This profile was last updated in 2003
Activities and Schedule
Jains worship in the Hindu Center every fourth Sunday of the month. Their services begin at 3 o’clock in the afternoon and last for about two hours. The services include singing and music followed by a metaphysical discussion of Jainism, led by Mr. Doshi. The duties of leader are reassigned yearly. Jains sit facing each other during their worship service, the women on the right and the men on the left. After the singing and music, the children and young adults leave and conduct their own service. Jains have a magazine called Jiv Daya Digest. Jiv Daya means compassion to all living beings. Also the young adults are part of the Young Jain Association and they work on special projects throughout the year.
The Hindu Center, where the Jains now worship, was built in 1982; at that time only seven Jain families worshiped together. Before building the center members of the Indian community met with and surveyed members of a church directly across he street from the proposed site for the center, and with homeowners in the neighborhood to share their plans about the center. There was no resistance, which the Jains feel was probably because of the non-violent nature of the religion, and the center was constructed.

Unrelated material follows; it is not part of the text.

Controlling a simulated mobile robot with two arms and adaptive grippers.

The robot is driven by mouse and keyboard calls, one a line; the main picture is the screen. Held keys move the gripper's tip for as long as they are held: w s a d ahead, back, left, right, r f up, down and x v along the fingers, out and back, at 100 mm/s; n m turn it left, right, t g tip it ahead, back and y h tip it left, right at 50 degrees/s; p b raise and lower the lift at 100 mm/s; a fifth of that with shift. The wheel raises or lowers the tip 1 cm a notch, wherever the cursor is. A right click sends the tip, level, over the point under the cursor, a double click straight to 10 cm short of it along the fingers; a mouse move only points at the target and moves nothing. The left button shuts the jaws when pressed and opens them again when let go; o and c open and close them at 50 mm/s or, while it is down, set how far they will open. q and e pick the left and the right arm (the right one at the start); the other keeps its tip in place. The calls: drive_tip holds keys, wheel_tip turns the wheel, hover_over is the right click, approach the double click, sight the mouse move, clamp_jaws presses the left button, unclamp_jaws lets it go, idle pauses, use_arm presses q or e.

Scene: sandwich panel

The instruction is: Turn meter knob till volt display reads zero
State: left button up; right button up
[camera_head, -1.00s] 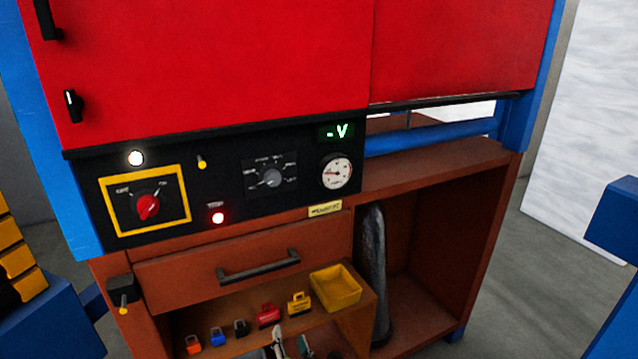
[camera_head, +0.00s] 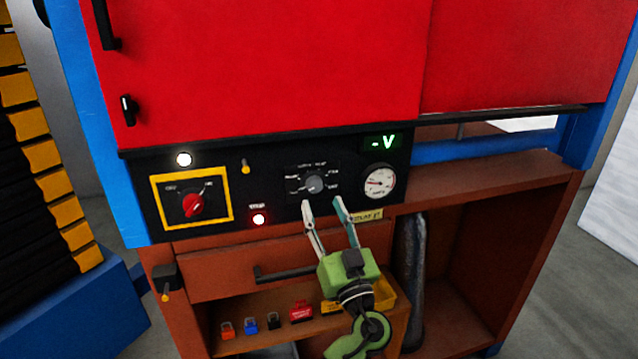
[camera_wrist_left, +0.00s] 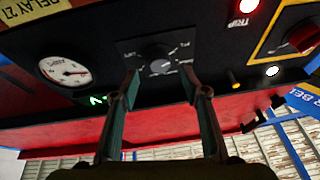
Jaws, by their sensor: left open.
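The meter knob (camera_head: 314,184) is a small grey dial on the black control panel, left of a round white gauge (camera_head: 379,182). The volt display (camera_head: 381,142) above the gauge shows "-V" in green. My left gripper (camera_head: 322,204) is open and empty, with its fingertips just below the knob in the head view. In the left wrist view the knob (camera_wrist_left: 160,58) lies ahead, between and beyond the two open fingers (camera_wrist_left: 165,82). I cannot tell the exact gap to the panel. My right gripper is not in view.
A red rotary switch (camera_head: 193,204) in a yellow frame is left of the knob. A lit red lamp (camera_head: 259,219) and a yellow toggle (camera_head: 245,166) are close by. Below are a drawer handle (camera_head: 285,273) and a shelf with several small padlocks (camera_head: 301,312).

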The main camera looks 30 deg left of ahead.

The Hindu Center is a large brick building that sits just off City View Drive surrounded by a gate in a residential area. Before entering the building, members and visitors must remove their shoes and place them on a rack provided to the left of the entrance. Upon entering the temple there is a vestibule, restrooms are to the right and a classroom is to the left. Double swinging doors lead to the worship area. This area is large and open. Chairs line the walls, but the people sit on the carpeted floor for the worship services. At the front of the room, there are statues of Lord Mahavir, the twenty-fourth and final Tirthankara, and other deities. Also there is a bell hanging from the ceiling and a place where people leave food as offering to the gods. There are placards on the walls near the ceiling with phrases in Sanskrit or Hindi.
The Jain community shares a meal after every meeting. Each month there are two hosts, and they prepare the food for the meetings. The food is prepared by the women. It is an honor to be a host. Hosts usually prepare at least five items, additional items for special occasions, and birthdays, etc. Like their worship services, the Jains welcome anyone to share in their meals. Everyone who took part in the service also ate. The Jain community at the Hindu Center does not have a cookbook but they did like the idea of compiling a cookbook.